Showers of Blessings

The grass was turning brown, for it had not rained for many days. As the lightning began to flash and the thunder rumbled, I sat on the front porch and watched and prayed. When I said, “God, if you see fit to let a few drops fall, I will be grateful, but if not, thank you for the thunder and lightning,” it began to rain. I am not implying that my prayer had anything to do with that, but it did have to do with the title of this article as well as some of the thoughts that came to shame me.

We have sung many times, “There shall be showers of blessings. Showers of blessings we need. Mercy drops round us are falling, but for the showers we plead.” The thought struck me with force: We have had showers of blessings all of our lives and have in blind ingratitude only thought of them as “mercy drops,” always wanting more, but not properly grateful for what we have. I sat there with tears in my eyes. Perhaps tears of gratitude for God sending the rain, but also probably tears of shame for not being as grateful as I should have been for God’s infinite grace and thinking of the multitude and magnitude of His blessings merely as “mercy drops.”

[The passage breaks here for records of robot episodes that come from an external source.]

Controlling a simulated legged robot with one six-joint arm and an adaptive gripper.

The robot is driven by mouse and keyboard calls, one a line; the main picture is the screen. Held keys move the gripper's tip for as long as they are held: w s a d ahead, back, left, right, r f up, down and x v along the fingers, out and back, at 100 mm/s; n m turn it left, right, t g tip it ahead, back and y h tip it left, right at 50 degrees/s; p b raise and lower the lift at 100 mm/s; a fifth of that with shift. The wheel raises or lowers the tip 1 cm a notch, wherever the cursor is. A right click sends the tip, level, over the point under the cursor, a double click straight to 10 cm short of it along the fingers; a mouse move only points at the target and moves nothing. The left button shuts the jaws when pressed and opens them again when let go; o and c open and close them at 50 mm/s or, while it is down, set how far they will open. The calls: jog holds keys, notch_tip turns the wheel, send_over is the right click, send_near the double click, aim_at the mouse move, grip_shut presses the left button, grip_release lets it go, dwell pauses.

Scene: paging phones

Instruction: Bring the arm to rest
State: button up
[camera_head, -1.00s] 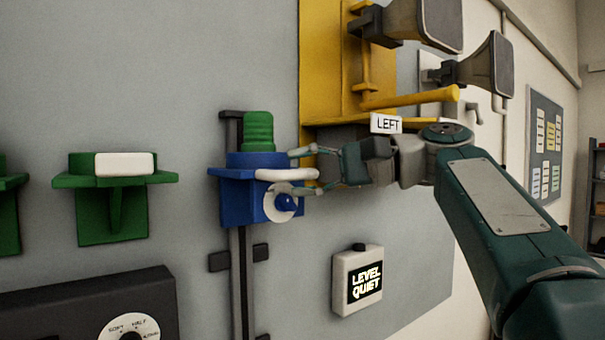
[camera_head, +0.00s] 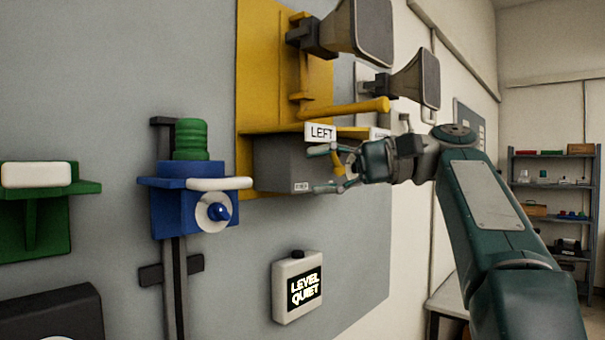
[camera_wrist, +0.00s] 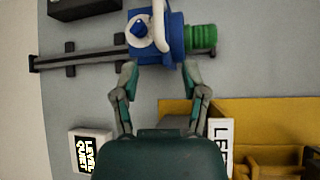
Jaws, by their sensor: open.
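My gripper (camera_head: 326,169) is open and empty, held in front of the grey box (camera_head: 285,165) under the yellow bracket. In the head view it is to the right of the blue device (camera_head: 183,207), with a clear gap between them. The blue device has a white handle bar, a white dial with a blue knob and a green ribbed top. In the wrist view, the open fingers (camera_wrist: 158,82) point toward the blue device (camera_wrist: 158,38), which appears beyond the fingertips.
A LEVEL QUIET box (camera_head: 297,288) is on the panel below. A green holder (camera_head: 35,215) is at left. A shelf (camera_head: 553,185) stands far right.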

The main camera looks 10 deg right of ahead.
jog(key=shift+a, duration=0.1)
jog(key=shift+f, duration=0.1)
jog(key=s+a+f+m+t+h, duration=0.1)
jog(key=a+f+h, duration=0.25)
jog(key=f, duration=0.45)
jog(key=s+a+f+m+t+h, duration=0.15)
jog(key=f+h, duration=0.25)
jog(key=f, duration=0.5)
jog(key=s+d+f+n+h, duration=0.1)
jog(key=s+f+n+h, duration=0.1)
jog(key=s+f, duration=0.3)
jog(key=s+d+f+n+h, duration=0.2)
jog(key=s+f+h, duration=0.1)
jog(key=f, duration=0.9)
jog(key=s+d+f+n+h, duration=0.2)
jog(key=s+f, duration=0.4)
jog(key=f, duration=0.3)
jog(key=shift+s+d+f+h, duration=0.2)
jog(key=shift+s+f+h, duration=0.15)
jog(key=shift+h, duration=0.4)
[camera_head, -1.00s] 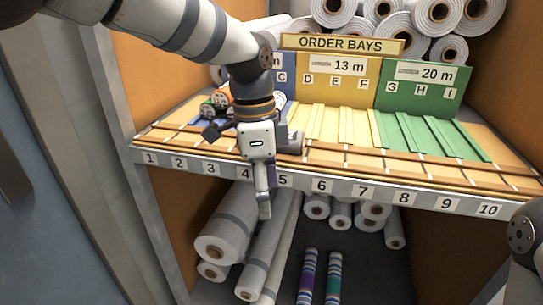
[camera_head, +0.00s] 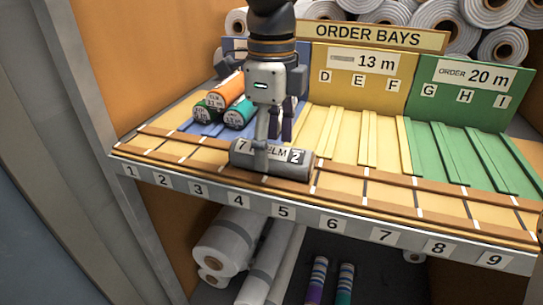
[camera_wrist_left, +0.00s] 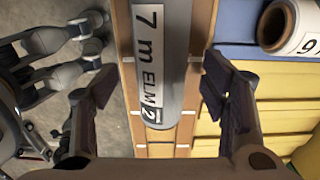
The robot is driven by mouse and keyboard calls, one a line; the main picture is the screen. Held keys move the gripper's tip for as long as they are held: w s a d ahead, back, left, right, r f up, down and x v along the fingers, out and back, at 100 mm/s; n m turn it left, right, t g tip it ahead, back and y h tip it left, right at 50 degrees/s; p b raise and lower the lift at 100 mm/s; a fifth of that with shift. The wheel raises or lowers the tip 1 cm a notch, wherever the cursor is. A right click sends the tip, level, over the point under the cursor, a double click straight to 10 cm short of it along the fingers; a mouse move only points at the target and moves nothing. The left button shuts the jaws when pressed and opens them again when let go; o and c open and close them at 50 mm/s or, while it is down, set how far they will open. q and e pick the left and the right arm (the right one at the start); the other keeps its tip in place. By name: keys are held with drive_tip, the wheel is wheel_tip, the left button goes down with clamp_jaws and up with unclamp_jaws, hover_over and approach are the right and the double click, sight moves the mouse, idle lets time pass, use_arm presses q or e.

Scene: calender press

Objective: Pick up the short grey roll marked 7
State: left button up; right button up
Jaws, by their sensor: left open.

Not a day passes that I do not thank God for many blessings, but when I examined my heart, I am ashamed to confess that probably many of those expressions of thanks were more than likely mere surface expressions rather than a result of a profound sense of gratitude which would cause me to express that gratitude in deeds of service and homage, rather than in mere words. I have little doubt that I have often more or less taken for granted the fact that God in His grace allowed me to have a precious wife for more than 54 years, everything I needed to sustain life and make it happy, and indeed God has already blessed me exceedingly abundantly above all that I could ask or think. Yet, I have sung, and probably meant, “Mercy drops round us are falling, but for the showers we plead,” as if these blessings were but a small portion of what I deserved or wanted. If we are really grateful, let us act like it, not merely say, “Thanks.”